For one, they regularly enforce zero tolerance policies. These are in place for desired attendees who have perpetrated sexual assault, in any form. This is to say, those convicted of these offenses are, more often than not, prevented from attending, regardless of how contrite they claim to be. No apologies necessary.

Taking into account the fact that most rapes and sexual assaults go unreported, these feminist activists believe that it is up to them to loudly and frequently vocalize the severity of the problem. Forgiveness is often perceived as a coerced measure, an insulting gesture that lets guilty men go free, over and over again. They are darkly suspicious of anything that might remove agency from women, when many are intimidated and bullied into silence.

Though I understand the logic, I’ve never felt that this attitude was entirely fair. What we have before us is a classic example of how secular and religious concerns sometimes violently contradict each other. In houses of worship, I think we should practice love and compassion to those who desire a Spiritual community, that is, if they are not repeatedly disruptive or antagonistic. Should they be, there are other avenues.

This doesn’t mean we ought to be immune from wielding discipline when it is needed, but rather that we should strive, as a statement of purpose, to see that of God in everyone. In secular groups, there is no God on high, no system of Divine morality to regulate responses and reactions. One might see them as much tougher and more inflexible than we are. Lock-’em-up and throw-away-the-key. That’s their philosophy, more often than not. To believe otherwise is to be naive and overly permissive.

I don’t tell this story much, but I’d like to share for the sake of advancing the narrative. I chose to leave the Unitarian Universalist Church some years ago because of the unforgiving, caustic, suspicious attitudes of a particular minister. To make a very tedious story short, a member of the congregation and I ended up having to go to court over a private, but hotly contested matter.

She had given more money to the Church than I had and, over time, won the sympathetic ear of the minister.
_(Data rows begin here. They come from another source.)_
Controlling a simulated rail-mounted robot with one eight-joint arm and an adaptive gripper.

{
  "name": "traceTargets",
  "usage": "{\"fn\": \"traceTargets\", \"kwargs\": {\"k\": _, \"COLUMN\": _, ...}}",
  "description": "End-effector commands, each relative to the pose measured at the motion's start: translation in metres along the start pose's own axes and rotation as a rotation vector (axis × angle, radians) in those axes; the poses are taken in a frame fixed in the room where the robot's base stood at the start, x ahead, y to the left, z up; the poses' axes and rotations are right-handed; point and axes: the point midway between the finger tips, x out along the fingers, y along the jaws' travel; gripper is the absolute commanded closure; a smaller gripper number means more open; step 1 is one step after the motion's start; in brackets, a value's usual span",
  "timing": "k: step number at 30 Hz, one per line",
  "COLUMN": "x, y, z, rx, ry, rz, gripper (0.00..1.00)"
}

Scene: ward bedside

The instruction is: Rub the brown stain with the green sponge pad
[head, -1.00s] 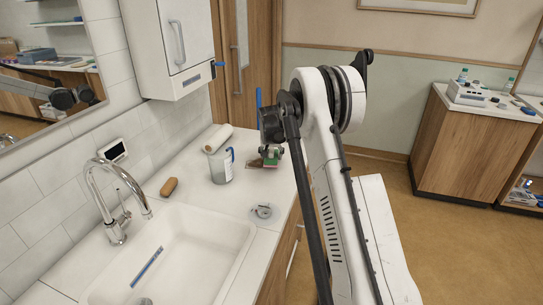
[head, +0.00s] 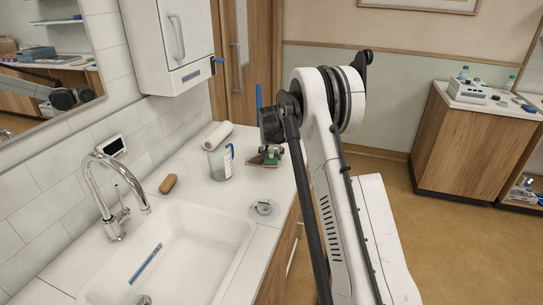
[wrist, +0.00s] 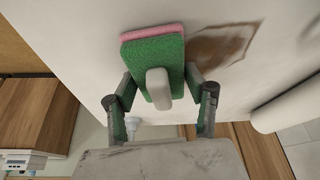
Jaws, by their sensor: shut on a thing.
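The green sponge pad (wrist: 152,65) has a pink layer along one edge and a white handle (wrist: 158,88). My gripper (wrist: 160,85) is shut on the pad, with one finger at each side. In the wrist view the pad is at or just above the white counter; contact cannot be told. In the head view my gripper (head: 272,150) and the pad (head: 268,162) are small at the counter's far right.
A clear measuring jug (head: 219,164) stands just left of the pad, with a white paper roll (head: 217,136) behind it. A small round metal item (head: 263,208) lies nearer. A brown brush (head: 168,184) and the sink (head: 185,245) are further left.

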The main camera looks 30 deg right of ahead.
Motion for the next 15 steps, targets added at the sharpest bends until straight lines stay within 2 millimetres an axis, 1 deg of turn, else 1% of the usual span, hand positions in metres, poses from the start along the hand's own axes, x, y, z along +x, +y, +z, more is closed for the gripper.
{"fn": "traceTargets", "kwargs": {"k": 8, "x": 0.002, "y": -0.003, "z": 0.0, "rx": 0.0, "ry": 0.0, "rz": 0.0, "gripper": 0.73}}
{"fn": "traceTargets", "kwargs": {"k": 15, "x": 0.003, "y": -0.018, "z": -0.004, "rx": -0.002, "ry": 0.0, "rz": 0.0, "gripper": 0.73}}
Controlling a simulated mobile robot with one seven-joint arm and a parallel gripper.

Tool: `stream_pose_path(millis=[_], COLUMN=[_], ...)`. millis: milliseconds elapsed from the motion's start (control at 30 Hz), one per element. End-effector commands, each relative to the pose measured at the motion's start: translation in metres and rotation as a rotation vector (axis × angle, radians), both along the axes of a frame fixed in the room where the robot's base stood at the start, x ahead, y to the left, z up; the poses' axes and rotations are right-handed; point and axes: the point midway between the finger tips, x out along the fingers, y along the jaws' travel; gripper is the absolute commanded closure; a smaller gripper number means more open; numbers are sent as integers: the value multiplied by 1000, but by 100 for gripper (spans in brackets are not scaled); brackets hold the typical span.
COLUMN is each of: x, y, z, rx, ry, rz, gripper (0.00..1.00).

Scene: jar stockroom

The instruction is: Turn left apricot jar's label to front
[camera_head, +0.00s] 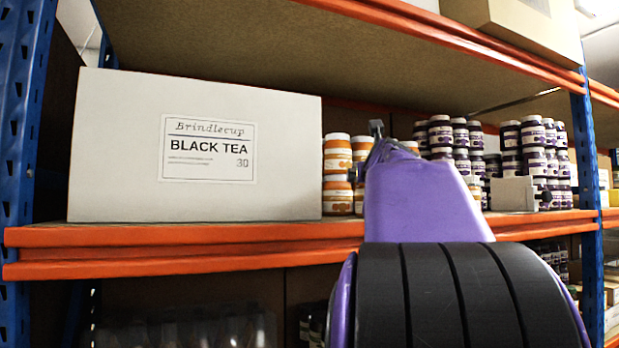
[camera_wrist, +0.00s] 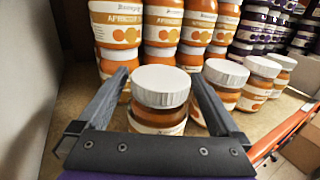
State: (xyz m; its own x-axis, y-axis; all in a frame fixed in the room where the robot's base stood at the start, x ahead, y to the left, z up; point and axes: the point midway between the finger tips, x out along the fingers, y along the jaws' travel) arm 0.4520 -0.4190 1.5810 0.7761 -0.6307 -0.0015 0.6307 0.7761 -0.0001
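In the wrist view an orange apricot jar with a white lid (camera_wrist: 160,86) stands at the left end of the front row. The part of its label in sight (camera_wrist: 155,128) is pale, with no readable text; my gripper hides its lower body. My gripper (camera_wrist: 158,80) is open, with one finger on each side of this jar and small gaps in sight. More apricot jars (camera_wrist: 222,75) (camera_wrist: 260,82) stand to its right. In the head view my arm hides the jar, and only a small grey part of my gripper (camera_head: 376,128) shows.
Stacked apricot jars (camera_wrist: 165,28) with front-facing labels stand close behind. A large white Black Tea box (camera_head: 110,150) borders the left side. Purple-labelled jars (camera_head: 535,135) stand to the right. The orange shelf edge (camera_head: 180,235) runs in front, and another shelf (camera_head: 300,50) is overhead.

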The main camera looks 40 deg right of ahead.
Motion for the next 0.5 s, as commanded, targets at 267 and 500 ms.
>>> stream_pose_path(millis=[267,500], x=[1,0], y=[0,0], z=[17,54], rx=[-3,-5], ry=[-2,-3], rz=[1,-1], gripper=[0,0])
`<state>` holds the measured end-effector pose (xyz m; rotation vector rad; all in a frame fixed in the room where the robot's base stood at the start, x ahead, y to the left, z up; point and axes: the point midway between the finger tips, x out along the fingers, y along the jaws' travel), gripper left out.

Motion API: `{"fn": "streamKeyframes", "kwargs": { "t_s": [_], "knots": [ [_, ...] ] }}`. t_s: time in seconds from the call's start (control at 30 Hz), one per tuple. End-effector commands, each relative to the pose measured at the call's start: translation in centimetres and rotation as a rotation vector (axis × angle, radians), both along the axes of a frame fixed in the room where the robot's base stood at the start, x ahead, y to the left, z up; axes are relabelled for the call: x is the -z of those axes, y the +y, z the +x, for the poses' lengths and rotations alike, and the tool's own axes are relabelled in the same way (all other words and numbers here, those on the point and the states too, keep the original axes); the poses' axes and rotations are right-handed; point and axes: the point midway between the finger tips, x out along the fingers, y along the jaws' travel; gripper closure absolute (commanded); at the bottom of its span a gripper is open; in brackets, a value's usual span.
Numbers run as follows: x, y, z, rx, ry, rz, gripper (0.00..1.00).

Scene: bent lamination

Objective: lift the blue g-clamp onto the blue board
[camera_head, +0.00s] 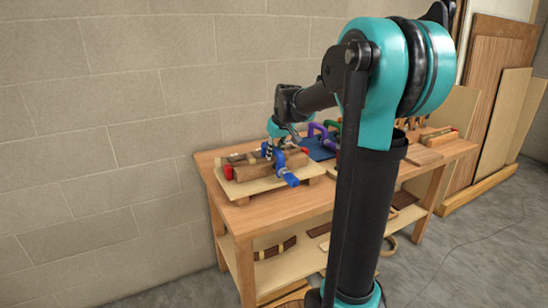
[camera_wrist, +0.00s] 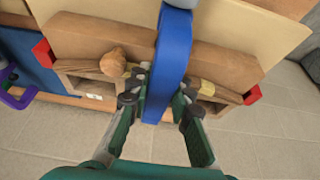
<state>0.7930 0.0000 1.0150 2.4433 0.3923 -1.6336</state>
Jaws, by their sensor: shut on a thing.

Because of this, she was allowed to stay and I was told to keep my distance for six months. Money and influence were more important than basic fairness and equanimity. I was bitter for a long time, but now I can address the matter without letting hurt feelings compromise the integrity of my account.

The Corinthian Church of the First Century A.D. was a textbook example of dysfunction. Church leadership was fragmented among three specific preachers, members were divided about what to believe and how to worship, a man was having an open affair with his mother, and no one knew quite what to do about any of it.

The outside world of the city of Corinth was a constant bad influence, considered a wicked place. The city's corrupting effects often tainted the best intentions of many believers. It was a large and diverse church, and both characteristics created problem after problem.

To some extent, when we speak of discipline, we are having an extended discussion about acceptable boundaries. Where do we draw the line? In a world of noise, confusion, and relentless pressures, we long for Peace. Tranquility seems to be our foremost ambition, though we may differ in how we get there.

If we don’t define Peace for ourselves, than outside forces will do it for us. It is not impossible to actualize the concept, but it requires all hands on deck. We need everyone's help and everyone's participation. Do we want justice or do we want a loving community? It seems to me that we can't have it both ways.

There is a difference between having opposing viewpoints and being divisive. Our Meeting still seeks to find that balance, though I pray that it will, someday. Liberals struggle with the very same discourse, especially in articulating their political beliefs. Believing that we are not heard can sometimes become a self-fulfilling prophecy in the minds of many.

Harmonious relations will end the need for Eldering, though one must necessarily follow the other. Eldering should be done out of love, not out of vengeance. In saying this, I admit that I have lost my temper a time or two before and have crossed the line from one to the other. It's easy to adopt a guise of vengeance, after all.

When I fall short, I ask for forgiveness (here’s that word again) and resolve to do better next time. It’s easy to believe that a person should always and forever be defined by his or her past problems. It’s also easy to resort to anger in place of God’s purpose for us and our work. God's hand in our life is present, but it is also rarely spelled out for us.

No one ought to run roughshod over anyone else, but discipline should not be avoided when it is required. Our mortal selves and our belief in God will be tested. No one said that faith was supposed to be easy. In fact, it's much easier to not believe. Those who live in a secular universe have the fortune of inhabiting a much more black and white, cut and dried reality.